#### Material supplied ####

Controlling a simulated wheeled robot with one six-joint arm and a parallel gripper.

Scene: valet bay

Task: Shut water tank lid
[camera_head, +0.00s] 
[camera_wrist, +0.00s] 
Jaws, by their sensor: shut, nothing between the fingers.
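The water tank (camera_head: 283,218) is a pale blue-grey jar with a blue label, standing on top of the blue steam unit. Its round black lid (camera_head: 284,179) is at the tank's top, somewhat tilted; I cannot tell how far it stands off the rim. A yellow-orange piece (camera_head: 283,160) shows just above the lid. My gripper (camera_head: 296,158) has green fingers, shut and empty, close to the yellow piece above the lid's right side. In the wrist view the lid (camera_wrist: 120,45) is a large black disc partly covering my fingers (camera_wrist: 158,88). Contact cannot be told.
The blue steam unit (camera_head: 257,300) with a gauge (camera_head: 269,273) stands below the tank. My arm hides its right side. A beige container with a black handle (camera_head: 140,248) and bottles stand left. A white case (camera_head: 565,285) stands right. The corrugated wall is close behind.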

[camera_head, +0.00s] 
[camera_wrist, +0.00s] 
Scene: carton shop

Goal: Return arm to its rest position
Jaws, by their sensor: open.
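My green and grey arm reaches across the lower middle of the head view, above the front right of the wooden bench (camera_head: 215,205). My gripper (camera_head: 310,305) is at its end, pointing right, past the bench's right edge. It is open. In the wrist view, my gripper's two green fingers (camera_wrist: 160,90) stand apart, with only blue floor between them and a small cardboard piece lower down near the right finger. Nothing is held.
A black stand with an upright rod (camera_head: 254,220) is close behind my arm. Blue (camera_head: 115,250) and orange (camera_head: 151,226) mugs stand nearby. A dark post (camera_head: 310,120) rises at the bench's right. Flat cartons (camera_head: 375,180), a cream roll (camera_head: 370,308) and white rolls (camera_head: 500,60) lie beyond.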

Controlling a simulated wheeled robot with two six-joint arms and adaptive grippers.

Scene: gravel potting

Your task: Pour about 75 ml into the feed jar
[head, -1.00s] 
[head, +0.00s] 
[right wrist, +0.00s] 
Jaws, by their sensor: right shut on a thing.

####

Problem requirements:
Write out word for word only the lines from the start of the entries down to the line with "Scene: gravel potting", please, including both ends.

Result:
Controlling a simulated wheeled robot with one six-joint arm and a parallel gripper.

Scene: valet bay

Task: Shut water tank lid
[camera_head, +0.00s] 
[camera_wrist, +0.00s] 
Jaws, by their sensor: shut, nothing between the fingers.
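The water tank (camera_head: 283,218) is a pale blue-grey jar with a blue label, standing on top of the blue steam unit. Its round black lid (camera_head: 284,179) is at the tank's top, somewhat tilted; I cannot tell how far it stands off the rim. A yellow-orange piece (camera_head: 283,160) shows just above the lid. My gripper (camera_head: 296,158) has green fingers, shut and empty, close to the yellow piece above the lid's right side. In the wrist view the lid (camera_wrist: 120,45) is a large black disc partly covering my fingers (camera_wrist: 158,88). Contact cannot be told.
The blue steam unit (camera_head: 257,300) with a gauge (camera_head: 269,273) stands below the tank. My arm hides its right side. A beige container with a black handle (camera_head: 140,248) and bottles stand left. A white case (camera_head: 565,285) stands right. The corrugated wall is close behind.

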[camera_head, +0.00s] 
[camera_wrist, +0.00s] 
Scene: carton shop

Goal: Return arm to its rest position
Jaws, by their sensor: open.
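My green and grey arm reaches across the lower middle of the head view, above the front right of the wooden bench (camera_head: 215,205). My gripper (camera_head: 310,305) is at its end, pointing right, past the bench's right edge. It is open. In the wrist view, my gripper's two green fingers (camera_wrist: 160,90) stand apart, with only blue floor between them and a small cardboard piece lower down near the right finger. Nothing is held.
A black stand with an upright rod (camera_head: 254,220) is close behind my arm. Blue (camera_head: 115,250) and orange (camera_head: 151,226) mugs stand nearby. A dark post (camera_head: 310,120) rises at the bench's right. Flat cartons (camera_head: 375,180), a cream roll (camera_head: 370,308) and white rolls (camera_head: 500,60) lie beyond.

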Controlling a simulated wheeled robot with two six-joint arms and adaptive grippers.

Scene: gravel potting

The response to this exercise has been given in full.